Le sommet de la Terre organisé par les Nations unies en 1992 à Rio de Janeiro, a réuni à la fois des scientifiques et des décideurs politiques des pays riches ET pauvres. "J'étais tellement plein d'espoir", déclare l'écologue Zakri Abdul Hamid, qui était le conseiller scientifique de la délégation malaisienne, en se souvenant de la façon dont il est passé d'un jeune universitaire au caractère bien trempé à un responsable politique scientifique."J'avais de grands espoirs à Rio", ajoute Saleemul Huq, un climatologue du Bangladesh qui était conseiller des pays vulnérables au climat présents à Rio.
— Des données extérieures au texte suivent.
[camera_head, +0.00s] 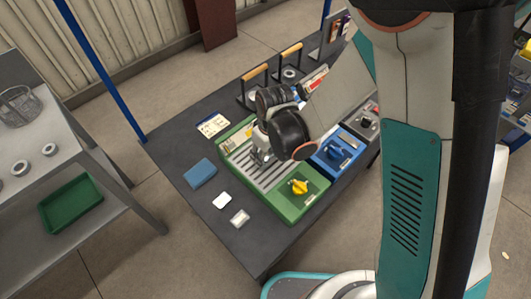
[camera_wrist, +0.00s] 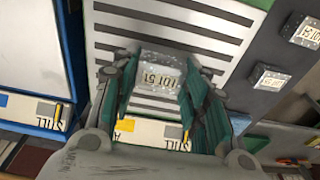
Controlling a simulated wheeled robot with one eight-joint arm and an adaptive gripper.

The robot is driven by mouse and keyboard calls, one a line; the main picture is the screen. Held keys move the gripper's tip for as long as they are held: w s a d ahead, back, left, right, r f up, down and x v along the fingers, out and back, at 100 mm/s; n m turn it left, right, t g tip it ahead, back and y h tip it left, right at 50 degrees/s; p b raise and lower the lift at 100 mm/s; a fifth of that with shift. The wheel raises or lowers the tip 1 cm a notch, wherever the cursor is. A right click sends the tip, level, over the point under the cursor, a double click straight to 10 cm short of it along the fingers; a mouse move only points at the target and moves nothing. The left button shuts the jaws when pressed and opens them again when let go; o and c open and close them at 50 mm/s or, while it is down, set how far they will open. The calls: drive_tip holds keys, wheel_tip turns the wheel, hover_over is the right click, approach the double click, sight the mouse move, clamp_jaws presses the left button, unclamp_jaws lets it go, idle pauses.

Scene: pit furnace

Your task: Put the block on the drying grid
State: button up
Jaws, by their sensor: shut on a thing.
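The block (camera_wrist: 160,76) is a small pale metallic piece with printed digits, seen between the green fingers of my gripper (camera_wrist: 164,92) in the wrist view. My gripper is shut on it. The drying grid (camera_wrist: 225,42) is a pale panel with dark slots behind and below the block. In the head view the grid (camera_head: 276,177) lies in a green frame on the dark table, and my gripper (camera_head: 262,158) is over its left part. The wrist hides part of the grid there, and I cannot make out the block. I cannot tell whether the block touches the grid.
Two similar pale pieces (camera_head: 240,217) (camera_head: 222,201) and a blue slab (camera_head: 200,173) lie left of the green frame. A yellow knob (camera_head: 299,186) stands at its near right part. A blue unit (camera_head: 336,150) is on the right, and wooden-handled racks (camera_head: 290,50) stand behind.

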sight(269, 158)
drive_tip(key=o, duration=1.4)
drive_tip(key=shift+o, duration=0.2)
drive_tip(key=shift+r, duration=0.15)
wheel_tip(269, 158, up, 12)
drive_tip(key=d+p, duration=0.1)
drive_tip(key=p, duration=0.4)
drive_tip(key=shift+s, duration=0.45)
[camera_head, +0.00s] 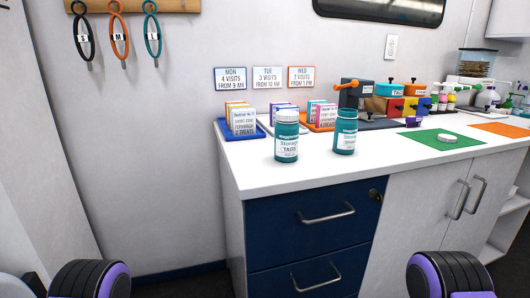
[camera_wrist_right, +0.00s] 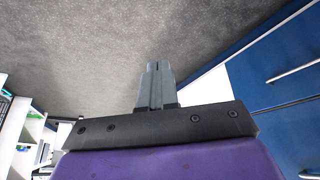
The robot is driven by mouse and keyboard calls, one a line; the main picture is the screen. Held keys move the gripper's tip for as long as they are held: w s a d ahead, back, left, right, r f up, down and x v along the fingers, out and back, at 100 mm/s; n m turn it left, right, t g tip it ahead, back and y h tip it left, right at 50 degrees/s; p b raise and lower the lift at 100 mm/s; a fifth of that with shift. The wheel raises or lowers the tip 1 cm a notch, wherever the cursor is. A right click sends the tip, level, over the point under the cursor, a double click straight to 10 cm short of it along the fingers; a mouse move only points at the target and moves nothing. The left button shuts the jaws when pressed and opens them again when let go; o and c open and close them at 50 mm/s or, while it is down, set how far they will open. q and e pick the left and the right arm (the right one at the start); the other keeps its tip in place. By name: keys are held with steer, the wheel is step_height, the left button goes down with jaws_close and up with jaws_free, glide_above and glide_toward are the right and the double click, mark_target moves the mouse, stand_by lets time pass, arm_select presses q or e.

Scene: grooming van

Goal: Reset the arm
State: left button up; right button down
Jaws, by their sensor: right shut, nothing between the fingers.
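My right gripper shows in the right wrist view (camera_wrist_right: 157,87), with its two grey fingers together and nothing between them. Behind it in that view is grey floor, with the blue drawer front to the right. In the head view only rounded black and purple parts of my arms show at the bottom left and bottom right. Neither gripper's fingers show there, and my left gripper is out of view.
A white counter (camera_head: 265,178) holds two teal jars (camera_head: 287,141) (camera_head: 346,135) near its front edge, card trays, and a green mat (camera_head: 420,144) with a white lid (camera_head: 447,138). Blue drawers (camera_head: 285,222) with handles face me.

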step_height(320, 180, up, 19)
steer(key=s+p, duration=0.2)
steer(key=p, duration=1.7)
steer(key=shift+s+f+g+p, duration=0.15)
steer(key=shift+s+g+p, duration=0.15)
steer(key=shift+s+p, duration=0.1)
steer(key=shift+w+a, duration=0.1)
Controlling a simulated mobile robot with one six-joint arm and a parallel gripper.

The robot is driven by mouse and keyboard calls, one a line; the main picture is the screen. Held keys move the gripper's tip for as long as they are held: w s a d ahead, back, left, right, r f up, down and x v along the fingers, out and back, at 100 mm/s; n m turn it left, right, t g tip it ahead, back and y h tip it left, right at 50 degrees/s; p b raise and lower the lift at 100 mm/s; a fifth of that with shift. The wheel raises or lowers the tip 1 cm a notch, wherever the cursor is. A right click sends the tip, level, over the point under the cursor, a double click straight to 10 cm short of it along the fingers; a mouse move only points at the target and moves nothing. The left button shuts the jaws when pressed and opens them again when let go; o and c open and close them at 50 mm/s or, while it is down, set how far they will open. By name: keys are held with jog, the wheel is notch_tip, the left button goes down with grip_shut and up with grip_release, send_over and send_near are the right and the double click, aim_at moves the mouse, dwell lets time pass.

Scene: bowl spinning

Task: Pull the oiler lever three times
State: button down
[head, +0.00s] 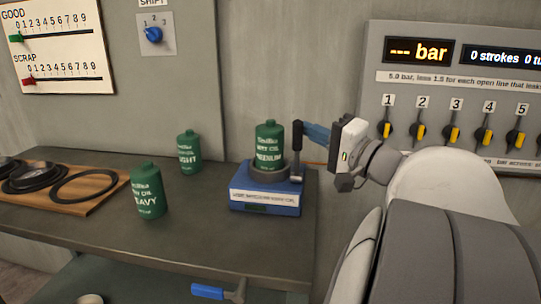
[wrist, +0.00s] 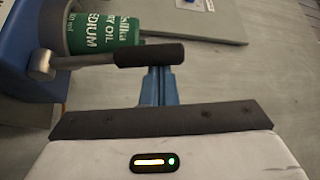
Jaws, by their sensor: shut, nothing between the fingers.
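The oiler (head: 265,204) is a blue box with a white label on the bench. A green MEDIUM oil bottle (head: 269,143) stands upright in its top; it also shows in the wrist view (wrist: 95,30). The oiler lever (head: 297,138) stands about upright at the oiler's right side, with a dark grip on a grey metal pivot. In the wrist view the lever grip (wrist: 150,54) runs across in front of my fingers. My gripper (head: 310,130) has blue fingers, shut and empty, just right of the lever's upper part. I cannot tell whether they touch it (wrist: 160,78).
Green HEAVY (head: 147,192) and LIGHT (head: 189,152) bottles stand left of the oiler. A wooden board (head: 92,199) with black rings lies farther left. A wall panel (head: 450,90) with several yellow-marked valves is at right; its display reads "0 strokes". A blue handle (head: 208,291) shows below the bench.

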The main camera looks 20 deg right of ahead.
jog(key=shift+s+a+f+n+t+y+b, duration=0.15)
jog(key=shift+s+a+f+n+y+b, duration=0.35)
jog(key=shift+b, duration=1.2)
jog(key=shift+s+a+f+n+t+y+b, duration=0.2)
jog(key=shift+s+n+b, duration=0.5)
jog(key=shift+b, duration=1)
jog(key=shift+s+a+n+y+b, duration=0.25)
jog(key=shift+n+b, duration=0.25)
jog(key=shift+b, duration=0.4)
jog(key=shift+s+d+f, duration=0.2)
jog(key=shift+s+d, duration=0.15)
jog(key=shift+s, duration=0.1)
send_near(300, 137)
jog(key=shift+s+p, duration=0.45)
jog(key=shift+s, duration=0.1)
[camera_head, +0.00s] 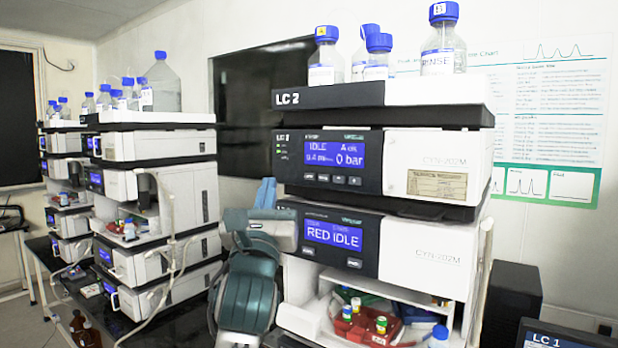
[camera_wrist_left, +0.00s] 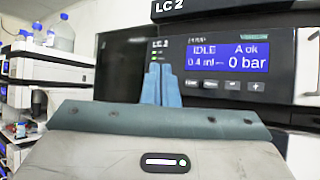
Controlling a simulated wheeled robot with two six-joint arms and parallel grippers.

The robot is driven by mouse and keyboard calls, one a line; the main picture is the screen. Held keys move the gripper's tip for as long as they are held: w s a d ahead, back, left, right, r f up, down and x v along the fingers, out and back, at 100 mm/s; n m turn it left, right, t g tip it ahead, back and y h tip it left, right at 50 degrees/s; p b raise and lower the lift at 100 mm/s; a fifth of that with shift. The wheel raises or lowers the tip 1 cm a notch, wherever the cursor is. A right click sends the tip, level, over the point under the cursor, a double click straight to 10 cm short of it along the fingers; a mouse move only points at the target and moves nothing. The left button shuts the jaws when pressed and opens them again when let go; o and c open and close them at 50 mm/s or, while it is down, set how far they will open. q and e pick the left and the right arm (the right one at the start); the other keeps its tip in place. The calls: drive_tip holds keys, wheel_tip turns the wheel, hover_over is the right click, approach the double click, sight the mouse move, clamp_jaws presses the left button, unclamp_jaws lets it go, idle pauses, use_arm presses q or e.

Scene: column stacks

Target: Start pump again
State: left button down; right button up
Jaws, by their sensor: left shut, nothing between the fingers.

Le sommet a débouché sur des accords des Nations unies visant à lutter contre le changement climatique et la perte de biodiversité, ainsi que sur une nouvelle orientation des Nations unies en faveur du développement durable. Mais Zakri Abdul Hamid pense aujourd'hui qu'il était "naïf" de s'attendre à ce que les nations riches tiennent leurs promesses de protéger les intérêts des pays plus pauvres.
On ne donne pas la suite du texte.